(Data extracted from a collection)
• • •

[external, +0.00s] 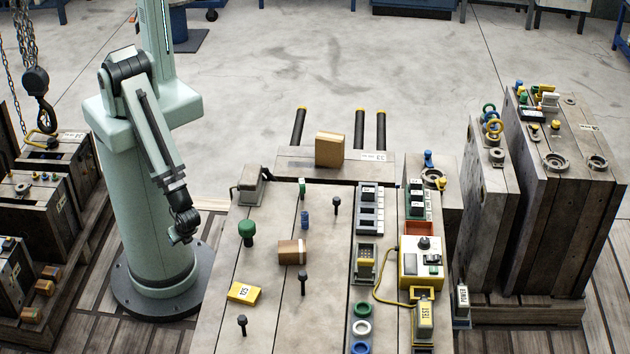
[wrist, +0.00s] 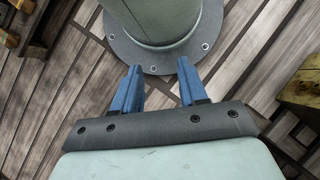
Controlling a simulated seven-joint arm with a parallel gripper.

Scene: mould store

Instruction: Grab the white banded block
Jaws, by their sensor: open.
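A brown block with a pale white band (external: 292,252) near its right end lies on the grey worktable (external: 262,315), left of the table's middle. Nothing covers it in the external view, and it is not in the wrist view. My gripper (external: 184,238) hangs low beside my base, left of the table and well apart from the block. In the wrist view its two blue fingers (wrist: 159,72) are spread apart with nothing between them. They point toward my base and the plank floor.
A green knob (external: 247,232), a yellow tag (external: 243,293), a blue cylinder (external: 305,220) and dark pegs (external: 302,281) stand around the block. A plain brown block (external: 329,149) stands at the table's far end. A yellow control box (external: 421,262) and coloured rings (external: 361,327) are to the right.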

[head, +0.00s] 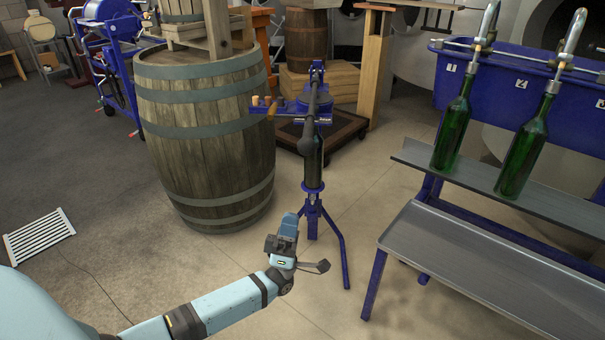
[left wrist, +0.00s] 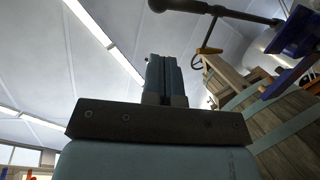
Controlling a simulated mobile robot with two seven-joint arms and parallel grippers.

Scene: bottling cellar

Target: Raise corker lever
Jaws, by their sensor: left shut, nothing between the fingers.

• • •

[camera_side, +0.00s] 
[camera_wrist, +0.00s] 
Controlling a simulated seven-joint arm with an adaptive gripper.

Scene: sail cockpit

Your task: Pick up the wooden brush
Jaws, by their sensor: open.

• • •

Problem requirements:
Reproduce exactly the lines from the line with "Scene: mould store" to the line with "Instruction: Grab the white banded block", both end lines included.

Reply:
Scene: mould store

Instruction: Grab the white banded block

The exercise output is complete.